Instructions to follow —
The listing below holds a line with "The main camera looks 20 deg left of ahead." and a later line with "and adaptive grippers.". Write out those two lines and every line between them, exactly, and nothing else.

>> BEGIN

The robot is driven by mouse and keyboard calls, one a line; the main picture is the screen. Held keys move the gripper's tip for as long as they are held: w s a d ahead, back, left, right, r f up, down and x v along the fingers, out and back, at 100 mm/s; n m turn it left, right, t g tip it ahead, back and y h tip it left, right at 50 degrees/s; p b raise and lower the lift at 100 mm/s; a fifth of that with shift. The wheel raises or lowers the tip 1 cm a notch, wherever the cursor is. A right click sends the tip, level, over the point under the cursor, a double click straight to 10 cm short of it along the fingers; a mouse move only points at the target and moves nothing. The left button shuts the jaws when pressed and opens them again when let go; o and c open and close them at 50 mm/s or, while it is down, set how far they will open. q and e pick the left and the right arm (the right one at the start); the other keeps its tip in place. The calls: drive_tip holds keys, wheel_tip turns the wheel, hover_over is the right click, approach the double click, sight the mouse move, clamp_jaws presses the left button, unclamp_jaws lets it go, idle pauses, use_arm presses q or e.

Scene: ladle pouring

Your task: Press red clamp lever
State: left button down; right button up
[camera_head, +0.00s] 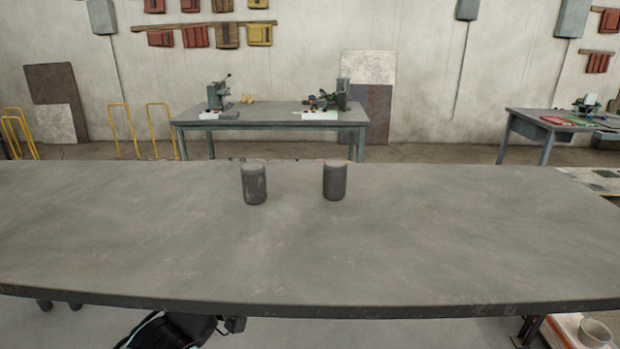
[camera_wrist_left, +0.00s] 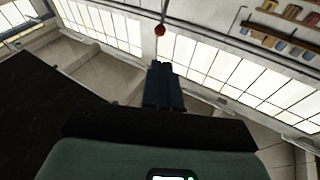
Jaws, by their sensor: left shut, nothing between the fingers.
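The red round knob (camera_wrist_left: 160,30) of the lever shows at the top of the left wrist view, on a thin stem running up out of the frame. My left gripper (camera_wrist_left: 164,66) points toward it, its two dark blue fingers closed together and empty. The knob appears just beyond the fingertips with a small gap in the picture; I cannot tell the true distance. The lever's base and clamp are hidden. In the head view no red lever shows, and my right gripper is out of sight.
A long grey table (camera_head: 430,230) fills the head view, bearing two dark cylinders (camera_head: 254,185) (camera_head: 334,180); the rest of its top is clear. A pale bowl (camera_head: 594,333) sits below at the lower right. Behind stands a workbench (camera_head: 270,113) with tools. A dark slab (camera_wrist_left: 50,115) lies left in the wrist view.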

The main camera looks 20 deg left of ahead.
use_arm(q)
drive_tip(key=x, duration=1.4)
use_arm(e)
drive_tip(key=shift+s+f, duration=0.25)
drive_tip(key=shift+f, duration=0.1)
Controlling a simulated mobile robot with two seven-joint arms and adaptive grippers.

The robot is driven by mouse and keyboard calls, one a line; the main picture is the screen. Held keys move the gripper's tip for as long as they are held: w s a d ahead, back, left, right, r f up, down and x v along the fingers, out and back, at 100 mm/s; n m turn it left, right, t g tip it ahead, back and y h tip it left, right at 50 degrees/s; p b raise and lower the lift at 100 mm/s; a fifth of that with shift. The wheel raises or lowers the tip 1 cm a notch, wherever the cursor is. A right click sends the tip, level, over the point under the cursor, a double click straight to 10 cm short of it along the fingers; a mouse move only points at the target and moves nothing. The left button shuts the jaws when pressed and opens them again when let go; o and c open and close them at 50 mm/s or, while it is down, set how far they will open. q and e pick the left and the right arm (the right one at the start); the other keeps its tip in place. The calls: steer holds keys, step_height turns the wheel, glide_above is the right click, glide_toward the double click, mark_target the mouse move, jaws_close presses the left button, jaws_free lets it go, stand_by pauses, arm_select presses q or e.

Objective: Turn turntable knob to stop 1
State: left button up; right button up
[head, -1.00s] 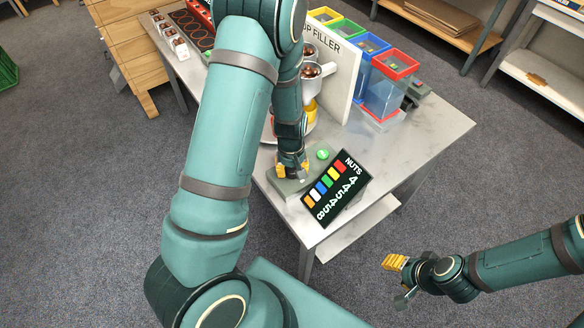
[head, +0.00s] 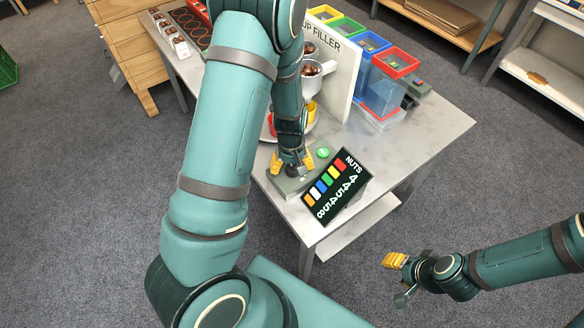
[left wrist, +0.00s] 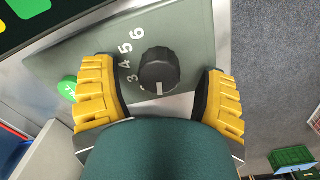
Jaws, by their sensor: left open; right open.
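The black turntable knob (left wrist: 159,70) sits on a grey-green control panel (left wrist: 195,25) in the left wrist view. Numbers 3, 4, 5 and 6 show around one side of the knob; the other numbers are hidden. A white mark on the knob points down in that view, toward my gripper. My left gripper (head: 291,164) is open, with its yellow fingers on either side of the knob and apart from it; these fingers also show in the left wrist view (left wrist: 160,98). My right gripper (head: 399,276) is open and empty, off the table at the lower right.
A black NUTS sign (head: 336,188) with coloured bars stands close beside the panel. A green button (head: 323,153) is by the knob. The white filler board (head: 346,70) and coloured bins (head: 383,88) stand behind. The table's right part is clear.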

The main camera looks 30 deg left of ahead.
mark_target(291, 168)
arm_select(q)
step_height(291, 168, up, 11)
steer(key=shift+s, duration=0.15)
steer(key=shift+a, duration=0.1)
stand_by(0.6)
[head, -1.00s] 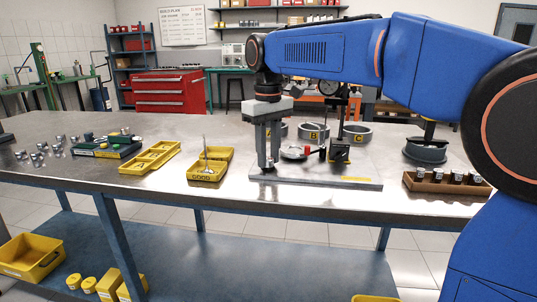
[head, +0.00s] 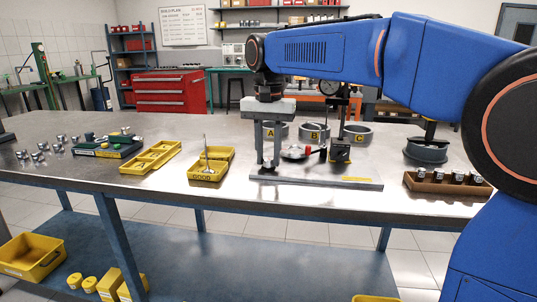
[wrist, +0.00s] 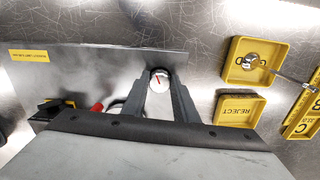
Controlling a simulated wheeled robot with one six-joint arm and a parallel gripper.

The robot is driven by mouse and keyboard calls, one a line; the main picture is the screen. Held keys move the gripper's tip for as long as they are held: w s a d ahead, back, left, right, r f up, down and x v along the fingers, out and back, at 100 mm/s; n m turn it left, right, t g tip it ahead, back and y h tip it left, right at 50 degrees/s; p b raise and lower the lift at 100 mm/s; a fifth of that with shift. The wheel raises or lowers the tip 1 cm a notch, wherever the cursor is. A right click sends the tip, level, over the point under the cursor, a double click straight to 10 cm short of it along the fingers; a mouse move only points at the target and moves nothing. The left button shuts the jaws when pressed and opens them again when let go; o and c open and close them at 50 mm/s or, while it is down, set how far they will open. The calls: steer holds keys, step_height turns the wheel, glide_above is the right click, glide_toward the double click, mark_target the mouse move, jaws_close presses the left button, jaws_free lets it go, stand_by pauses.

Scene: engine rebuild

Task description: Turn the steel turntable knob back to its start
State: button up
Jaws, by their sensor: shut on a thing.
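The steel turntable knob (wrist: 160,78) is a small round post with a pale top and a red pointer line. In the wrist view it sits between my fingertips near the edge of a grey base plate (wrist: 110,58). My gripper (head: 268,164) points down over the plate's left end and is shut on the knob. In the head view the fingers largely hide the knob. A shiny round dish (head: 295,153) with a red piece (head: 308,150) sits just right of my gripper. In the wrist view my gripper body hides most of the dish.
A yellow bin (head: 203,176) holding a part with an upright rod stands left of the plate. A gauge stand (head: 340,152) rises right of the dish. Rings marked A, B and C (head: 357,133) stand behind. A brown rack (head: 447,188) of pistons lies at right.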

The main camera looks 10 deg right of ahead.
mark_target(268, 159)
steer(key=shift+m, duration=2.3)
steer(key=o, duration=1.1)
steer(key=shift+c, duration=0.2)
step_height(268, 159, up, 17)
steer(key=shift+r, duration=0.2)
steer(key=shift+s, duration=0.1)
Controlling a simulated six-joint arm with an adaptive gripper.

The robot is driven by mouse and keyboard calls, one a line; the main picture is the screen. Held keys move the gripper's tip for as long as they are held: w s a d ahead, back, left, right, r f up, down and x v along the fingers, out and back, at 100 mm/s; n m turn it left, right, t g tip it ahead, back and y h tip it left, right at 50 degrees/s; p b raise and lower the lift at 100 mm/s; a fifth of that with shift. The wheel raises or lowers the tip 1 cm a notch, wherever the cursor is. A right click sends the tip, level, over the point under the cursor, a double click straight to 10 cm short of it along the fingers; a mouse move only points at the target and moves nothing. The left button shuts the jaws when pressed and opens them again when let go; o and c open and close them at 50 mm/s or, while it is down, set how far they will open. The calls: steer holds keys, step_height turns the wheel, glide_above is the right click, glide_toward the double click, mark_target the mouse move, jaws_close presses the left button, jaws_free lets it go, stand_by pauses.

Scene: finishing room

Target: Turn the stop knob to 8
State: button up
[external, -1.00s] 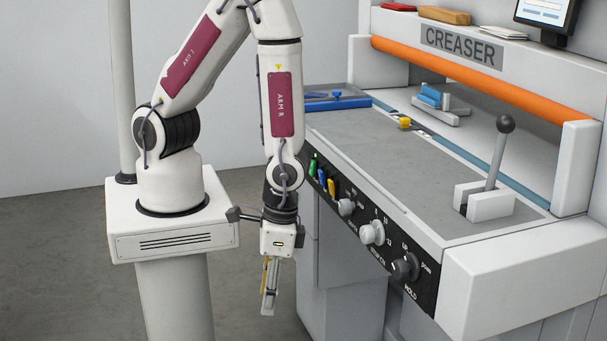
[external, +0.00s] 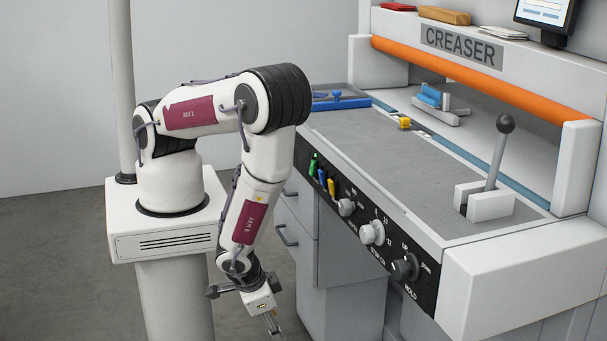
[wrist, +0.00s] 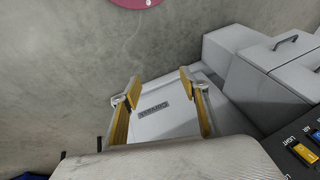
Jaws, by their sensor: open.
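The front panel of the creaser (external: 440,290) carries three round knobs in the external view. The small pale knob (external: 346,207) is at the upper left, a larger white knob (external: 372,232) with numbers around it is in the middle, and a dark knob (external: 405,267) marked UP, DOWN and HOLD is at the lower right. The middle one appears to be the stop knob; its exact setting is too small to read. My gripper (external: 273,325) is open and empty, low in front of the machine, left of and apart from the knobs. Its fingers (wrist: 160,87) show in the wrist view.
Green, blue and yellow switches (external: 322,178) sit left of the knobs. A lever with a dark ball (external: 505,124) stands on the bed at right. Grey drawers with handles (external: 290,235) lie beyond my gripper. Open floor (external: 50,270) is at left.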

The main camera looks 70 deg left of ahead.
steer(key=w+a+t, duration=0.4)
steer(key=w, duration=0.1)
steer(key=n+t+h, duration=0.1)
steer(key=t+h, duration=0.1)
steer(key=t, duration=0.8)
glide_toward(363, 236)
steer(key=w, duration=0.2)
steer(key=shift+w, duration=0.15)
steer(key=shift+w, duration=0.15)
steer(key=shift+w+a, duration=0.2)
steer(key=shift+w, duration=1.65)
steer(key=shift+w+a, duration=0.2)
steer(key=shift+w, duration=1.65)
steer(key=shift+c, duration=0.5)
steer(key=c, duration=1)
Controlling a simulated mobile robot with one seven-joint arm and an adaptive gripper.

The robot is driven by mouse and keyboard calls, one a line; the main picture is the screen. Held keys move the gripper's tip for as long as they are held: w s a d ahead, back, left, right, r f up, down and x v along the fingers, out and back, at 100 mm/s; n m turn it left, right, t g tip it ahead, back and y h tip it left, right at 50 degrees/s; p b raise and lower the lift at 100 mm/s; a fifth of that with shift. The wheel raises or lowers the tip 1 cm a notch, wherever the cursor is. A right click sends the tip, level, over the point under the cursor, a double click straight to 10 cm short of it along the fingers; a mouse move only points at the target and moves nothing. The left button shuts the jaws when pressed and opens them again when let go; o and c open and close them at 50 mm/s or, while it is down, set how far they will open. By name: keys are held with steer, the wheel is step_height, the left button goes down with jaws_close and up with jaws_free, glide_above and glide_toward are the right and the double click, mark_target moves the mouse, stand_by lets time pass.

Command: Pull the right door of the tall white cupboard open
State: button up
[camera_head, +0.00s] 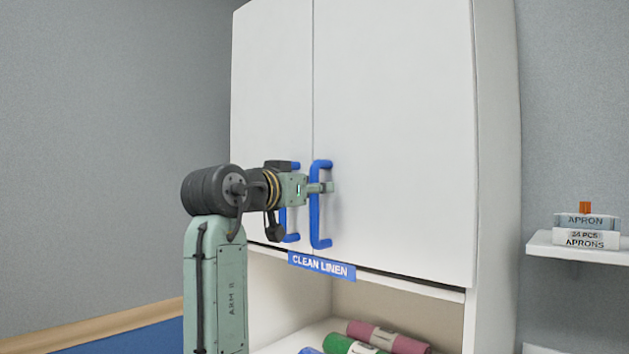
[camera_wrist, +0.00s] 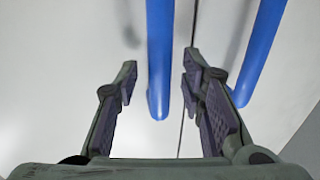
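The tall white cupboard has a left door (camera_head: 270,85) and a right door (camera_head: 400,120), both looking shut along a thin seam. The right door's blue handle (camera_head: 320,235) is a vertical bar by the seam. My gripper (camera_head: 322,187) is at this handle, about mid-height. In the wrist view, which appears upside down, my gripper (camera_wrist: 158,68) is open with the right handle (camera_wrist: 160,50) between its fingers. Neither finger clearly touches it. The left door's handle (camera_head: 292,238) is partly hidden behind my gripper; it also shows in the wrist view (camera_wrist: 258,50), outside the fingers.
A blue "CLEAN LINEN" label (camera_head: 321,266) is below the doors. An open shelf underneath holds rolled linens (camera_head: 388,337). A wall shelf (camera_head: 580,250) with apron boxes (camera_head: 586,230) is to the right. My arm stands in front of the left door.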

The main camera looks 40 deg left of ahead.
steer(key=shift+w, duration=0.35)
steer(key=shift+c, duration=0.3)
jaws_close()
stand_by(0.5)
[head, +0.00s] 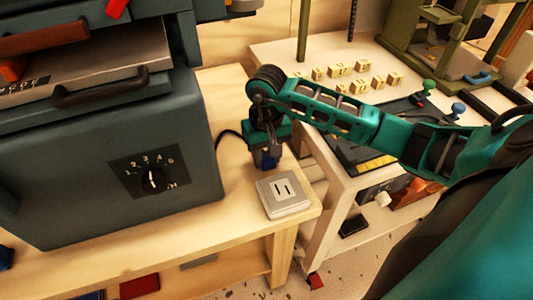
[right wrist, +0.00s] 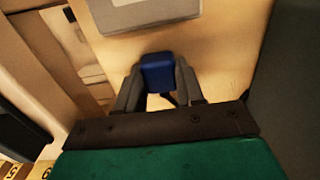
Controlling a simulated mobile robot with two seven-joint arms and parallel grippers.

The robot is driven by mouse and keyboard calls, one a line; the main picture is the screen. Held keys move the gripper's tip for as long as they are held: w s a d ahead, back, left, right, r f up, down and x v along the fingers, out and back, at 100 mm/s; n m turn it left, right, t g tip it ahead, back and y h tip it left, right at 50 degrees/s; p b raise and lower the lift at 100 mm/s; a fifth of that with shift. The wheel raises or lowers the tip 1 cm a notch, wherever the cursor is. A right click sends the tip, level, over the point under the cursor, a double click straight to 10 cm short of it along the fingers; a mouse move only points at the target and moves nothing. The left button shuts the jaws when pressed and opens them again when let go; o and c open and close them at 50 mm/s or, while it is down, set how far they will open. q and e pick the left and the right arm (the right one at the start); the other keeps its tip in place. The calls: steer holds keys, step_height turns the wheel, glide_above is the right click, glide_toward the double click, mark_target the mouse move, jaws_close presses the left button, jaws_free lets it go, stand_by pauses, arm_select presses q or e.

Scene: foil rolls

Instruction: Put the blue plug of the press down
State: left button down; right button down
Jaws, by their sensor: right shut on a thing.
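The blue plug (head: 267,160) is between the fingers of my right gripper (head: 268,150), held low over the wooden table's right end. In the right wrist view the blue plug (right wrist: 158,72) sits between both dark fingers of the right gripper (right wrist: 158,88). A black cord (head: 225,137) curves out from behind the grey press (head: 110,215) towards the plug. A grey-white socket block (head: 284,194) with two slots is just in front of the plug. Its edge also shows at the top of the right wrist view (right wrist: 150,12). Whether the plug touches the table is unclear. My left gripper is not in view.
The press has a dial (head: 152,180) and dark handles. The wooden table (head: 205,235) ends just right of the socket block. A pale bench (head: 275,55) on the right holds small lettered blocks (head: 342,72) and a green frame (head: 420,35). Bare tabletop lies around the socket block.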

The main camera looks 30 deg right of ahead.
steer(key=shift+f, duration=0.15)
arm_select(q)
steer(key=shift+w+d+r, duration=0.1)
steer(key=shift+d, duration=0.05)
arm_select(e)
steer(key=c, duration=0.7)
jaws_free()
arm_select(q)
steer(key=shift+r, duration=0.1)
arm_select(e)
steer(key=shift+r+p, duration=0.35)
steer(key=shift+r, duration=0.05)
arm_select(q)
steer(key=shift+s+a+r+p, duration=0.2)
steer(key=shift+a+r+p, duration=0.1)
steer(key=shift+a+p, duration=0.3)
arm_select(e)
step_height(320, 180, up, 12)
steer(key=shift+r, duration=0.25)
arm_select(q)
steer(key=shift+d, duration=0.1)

>> END

Output of the exercise —
The main camera looks 20 deg left of ahead.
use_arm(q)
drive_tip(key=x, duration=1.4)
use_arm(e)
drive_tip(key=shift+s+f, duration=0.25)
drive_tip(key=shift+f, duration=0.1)
Controlling a simulated mobile robot with two seven-joint arms and adaptive grippers.

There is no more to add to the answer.